I have the same question as Emilya Naymark.

And also my question from the other day: Are e-mail newsletters a marketing tool that is still being used today? I thought that most people found them just as annoying as robotic sales calls.

I confess that I get e-mail newsletters from a couple of author web sites, but I certainly don't read every single e-mail that those sites send me. I just don't have time. Which creates guilt and annoyance.

Colin Smith said...

My only question: How on earth do you persuade people to read your free stuff? I've been trying for a long time and haven't had much success. I figure I'm asking the wrong people in the wrong venues at the wrong time. Or my writing really isn't worth even freebies. I hope it's the former, but there are days I wonder about the latter.

Anyway... you did ask. :)

BrendaLynn said...

Sounds like you’ve got a great plan, mocha. Good luck.

Beth Carpenter said...

There are those shared author promos, where the authors list giveaways in one spot and each sends out a newsletter about it. They get a lot of traffic. When someone downloads your freebie, they have to sign up for your newsletter. Many of them unsubscribe just as quickly, and since they're stuffing their kindles they may never get around to reading the story, but some will stay. It's important to be clear in the newsletter how to unsubscribe, so you're not stuck paying for a lot of people who have no interest in your books.
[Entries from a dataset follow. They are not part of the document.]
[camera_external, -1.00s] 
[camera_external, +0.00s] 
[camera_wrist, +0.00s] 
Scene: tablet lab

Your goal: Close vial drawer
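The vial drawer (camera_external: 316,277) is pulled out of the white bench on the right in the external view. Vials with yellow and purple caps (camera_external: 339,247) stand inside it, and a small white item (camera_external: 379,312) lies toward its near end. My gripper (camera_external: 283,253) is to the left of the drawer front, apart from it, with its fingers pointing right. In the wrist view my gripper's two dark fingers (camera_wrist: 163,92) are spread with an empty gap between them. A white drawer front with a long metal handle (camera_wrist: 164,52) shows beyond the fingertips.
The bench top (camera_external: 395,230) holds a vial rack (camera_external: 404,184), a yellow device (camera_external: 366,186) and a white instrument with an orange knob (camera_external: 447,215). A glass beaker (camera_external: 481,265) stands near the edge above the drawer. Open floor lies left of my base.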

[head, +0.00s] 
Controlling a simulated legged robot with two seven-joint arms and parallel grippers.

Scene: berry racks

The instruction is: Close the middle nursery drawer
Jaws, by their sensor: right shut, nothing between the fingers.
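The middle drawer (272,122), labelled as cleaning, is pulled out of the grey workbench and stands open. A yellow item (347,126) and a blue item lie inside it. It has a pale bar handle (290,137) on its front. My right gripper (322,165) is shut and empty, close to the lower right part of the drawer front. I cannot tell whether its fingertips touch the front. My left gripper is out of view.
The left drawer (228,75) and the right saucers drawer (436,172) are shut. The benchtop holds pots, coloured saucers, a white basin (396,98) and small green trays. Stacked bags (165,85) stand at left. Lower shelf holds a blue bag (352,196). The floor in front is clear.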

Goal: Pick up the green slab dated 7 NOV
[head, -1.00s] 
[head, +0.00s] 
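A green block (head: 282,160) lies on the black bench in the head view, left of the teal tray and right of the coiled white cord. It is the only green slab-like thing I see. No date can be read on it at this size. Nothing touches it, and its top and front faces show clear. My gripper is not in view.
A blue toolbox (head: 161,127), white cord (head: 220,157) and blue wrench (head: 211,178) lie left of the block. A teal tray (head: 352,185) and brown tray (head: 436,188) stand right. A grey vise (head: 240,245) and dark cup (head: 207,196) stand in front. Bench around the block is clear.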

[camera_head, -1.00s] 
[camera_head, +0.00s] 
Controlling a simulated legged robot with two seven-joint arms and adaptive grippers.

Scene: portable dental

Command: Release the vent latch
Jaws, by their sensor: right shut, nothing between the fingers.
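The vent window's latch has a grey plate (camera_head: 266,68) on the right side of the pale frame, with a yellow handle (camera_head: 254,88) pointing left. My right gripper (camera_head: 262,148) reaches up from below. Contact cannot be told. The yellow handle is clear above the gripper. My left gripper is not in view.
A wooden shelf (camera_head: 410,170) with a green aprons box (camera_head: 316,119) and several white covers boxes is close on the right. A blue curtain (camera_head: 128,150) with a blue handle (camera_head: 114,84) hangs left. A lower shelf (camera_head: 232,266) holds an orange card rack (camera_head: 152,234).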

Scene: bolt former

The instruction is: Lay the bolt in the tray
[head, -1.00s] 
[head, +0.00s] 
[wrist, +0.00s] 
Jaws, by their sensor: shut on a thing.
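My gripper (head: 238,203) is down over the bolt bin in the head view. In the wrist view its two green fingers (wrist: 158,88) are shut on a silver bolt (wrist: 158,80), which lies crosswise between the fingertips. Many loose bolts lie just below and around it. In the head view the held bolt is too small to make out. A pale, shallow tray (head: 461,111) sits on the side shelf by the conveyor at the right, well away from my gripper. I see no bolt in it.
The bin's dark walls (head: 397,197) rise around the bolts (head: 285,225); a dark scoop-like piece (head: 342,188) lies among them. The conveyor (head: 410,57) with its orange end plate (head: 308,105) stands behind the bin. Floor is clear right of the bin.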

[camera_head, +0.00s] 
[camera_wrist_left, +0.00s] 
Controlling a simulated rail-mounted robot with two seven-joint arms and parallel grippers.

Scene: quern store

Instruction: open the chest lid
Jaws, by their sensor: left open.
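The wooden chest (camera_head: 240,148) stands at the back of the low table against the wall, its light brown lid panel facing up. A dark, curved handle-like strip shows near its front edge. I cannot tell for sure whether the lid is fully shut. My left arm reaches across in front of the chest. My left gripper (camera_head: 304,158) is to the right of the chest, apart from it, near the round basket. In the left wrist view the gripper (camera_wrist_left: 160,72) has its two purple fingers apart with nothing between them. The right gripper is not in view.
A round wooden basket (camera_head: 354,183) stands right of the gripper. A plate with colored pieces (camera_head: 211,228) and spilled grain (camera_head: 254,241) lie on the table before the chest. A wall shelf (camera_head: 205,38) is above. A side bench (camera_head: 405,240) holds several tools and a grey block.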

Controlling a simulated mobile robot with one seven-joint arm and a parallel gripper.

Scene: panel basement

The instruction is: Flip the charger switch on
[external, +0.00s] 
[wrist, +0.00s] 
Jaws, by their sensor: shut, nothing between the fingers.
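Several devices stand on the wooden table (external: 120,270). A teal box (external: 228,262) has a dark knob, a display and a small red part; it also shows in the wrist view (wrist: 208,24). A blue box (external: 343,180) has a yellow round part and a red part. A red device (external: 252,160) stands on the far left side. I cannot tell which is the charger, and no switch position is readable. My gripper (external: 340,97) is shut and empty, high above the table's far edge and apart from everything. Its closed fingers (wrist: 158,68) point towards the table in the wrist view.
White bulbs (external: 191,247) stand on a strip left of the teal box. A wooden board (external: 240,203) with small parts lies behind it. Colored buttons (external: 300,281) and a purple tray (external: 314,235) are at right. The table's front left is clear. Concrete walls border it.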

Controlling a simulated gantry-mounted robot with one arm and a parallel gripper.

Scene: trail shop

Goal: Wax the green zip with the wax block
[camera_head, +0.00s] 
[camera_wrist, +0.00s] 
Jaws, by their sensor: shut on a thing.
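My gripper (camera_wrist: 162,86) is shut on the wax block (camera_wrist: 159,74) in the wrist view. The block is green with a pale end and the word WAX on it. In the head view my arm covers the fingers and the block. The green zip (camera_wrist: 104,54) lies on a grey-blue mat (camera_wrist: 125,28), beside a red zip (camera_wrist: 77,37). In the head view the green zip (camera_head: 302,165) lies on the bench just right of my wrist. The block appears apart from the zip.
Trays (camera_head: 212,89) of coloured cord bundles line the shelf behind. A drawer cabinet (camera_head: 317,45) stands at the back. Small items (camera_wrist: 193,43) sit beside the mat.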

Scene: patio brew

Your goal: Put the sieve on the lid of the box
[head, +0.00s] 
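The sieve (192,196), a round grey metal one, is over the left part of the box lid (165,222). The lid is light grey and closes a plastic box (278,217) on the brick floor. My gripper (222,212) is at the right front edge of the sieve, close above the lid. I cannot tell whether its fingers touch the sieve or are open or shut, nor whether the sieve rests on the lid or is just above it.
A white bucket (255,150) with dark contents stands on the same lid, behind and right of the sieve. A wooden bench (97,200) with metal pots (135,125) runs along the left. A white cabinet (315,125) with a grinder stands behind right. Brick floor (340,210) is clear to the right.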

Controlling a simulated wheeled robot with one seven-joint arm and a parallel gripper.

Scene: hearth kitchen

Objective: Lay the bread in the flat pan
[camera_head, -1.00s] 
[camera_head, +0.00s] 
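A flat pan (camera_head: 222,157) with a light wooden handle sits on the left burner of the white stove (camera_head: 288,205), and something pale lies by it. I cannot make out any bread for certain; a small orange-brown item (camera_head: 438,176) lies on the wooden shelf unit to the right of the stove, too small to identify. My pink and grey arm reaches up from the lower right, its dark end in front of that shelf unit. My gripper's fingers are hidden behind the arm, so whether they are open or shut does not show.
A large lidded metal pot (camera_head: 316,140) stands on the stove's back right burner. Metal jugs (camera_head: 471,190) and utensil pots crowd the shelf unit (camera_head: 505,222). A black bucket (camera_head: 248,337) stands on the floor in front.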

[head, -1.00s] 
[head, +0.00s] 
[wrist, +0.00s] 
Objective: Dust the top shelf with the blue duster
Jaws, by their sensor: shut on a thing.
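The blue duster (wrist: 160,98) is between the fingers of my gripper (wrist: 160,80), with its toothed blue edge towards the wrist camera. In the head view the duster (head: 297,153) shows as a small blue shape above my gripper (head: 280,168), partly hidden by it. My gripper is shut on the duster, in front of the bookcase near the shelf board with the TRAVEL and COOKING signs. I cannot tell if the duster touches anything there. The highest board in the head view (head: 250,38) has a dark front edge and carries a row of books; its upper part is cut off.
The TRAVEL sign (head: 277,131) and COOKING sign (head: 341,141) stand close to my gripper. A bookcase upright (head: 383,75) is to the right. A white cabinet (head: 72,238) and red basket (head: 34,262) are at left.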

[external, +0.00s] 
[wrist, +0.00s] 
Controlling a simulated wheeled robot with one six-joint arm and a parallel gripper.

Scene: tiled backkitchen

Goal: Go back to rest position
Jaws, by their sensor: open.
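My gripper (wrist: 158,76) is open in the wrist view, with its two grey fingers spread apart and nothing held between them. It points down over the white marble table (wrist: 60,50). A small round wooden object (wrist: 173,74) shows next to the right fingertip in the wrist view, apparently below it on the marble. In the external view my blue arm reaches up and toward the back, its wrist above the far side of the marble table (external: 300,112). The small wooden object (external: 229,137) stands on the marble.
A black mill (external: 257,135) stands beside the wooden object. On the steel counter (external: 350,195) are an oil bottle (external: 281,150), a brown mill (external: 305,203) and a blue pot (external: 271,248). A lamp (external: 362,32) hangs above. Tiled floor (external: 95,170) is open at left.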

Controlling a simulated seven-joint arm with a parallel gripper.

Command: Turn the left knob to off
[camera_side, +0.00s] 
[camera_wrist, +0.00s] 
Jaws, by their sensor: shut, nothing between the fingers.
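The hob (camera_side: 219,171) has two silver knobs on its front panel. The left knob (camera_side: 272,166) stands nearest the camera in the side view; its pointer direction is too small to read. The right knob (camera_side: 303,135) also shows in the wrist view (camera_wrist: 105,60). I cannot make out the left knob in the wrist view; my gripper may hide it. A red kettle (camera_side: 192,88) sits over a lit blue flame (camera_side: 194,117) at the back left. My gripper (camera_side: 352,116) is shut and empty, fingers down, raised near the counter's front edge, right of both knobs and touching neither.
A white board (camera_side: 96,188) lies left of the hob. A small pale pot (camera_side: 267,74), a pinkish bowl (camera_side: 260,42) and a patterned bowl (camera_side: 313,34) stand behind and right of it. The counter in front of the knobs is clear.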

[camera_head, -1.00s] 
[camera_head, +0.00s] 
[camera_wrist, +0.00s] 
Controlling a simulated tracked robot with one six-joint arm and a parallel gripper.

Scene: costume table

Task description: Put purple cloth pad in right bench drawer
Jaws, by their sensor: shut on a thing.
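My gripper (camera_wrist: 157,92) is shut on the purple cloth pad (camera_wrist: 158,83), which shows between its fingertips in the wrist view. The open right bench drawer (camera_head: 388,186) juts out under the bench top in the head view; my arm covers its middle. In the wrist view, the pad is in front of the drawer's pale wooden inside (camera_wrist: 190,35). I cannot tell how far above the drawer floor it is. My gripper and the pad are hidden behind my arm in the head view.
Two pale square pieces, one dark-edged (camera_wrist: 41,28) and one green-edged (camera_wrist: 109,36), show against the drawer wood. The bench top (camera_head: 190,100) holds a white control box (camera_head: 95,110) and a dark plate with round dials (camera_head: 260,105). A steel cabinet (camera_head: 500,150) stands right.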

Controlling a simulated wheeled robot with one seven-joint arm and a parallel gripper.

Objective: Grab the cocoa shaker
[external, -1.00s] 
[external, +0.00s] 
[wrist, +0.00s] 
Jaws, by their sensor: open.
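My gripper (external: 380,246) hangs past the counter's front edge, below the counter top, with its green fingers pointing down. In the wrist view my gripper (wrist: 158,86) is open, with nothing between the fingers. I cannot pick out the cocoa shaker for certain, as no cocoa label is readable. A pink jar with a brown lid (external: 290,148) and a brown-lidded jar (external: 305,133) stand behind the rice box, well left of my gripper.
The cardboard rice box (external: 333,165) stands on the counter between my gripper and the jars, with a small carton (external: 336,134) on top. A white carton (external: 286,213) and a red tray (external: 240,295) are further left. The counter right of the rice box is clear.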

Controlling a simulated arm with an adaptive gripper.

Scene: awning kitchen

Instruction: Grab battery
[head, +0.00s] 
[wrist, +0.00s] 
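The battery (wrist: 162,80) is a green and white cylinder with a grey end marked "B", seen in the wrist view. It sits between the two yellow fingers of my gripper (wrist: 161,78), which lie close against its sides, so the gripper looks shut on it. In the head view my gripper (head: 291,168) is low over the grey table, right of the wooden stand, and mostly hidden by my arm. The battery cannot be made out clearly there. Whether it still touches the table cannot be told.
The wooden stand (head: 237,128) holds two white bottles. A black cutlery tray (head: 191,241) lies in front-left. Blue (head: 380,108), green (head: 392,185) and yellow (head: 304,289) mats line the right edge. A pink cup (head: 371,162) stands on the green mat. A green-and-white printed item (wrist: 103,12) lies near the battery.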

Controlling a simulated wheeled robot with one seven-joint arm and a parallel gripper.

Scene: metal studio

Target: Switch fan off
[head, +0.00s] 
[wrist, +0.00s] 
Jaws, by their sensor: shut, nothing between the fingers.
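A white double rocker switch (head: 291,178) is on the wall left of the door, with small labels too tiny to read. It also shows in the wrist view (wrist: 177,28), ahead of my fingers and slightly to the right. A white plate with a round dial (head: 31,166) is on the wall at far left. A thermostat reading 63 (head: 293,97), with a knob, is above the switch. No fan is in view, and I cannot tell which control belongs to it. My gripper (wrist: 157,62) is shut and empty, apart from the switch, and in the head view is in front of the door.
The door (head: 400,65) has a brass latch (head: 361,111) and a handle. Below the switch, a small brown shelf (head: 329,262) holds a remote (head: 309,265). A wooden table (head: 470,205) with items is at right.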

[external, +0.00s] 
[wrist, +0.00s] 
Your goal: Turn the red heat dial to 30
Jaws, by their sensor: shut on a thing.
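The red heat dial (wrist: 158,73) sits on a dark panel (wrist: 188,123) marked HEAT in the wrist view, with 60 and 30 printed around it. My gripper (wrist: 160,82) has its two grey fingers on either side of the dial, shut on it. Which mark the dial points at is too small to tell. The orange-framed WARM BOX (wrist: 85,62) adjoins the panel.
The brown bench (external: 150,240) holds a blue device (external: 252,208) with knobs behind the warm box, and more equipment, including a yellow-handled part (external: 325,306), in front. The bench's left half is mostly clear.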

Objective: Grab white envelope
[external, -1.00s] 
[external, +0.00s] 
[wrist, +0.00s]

Tales from Teesside said...

One way of getting your message out there, and direct people to your blog/website/list, is to spend time connecting with other writers/readers using social media. I've found Twitter to be the easiest way of doing this - use writing hashtags like #amreading, #amwriting, #writingcommunity, #amquerying (there are dozens of others) and start making those connections. Then you can try to get others to engage with your content.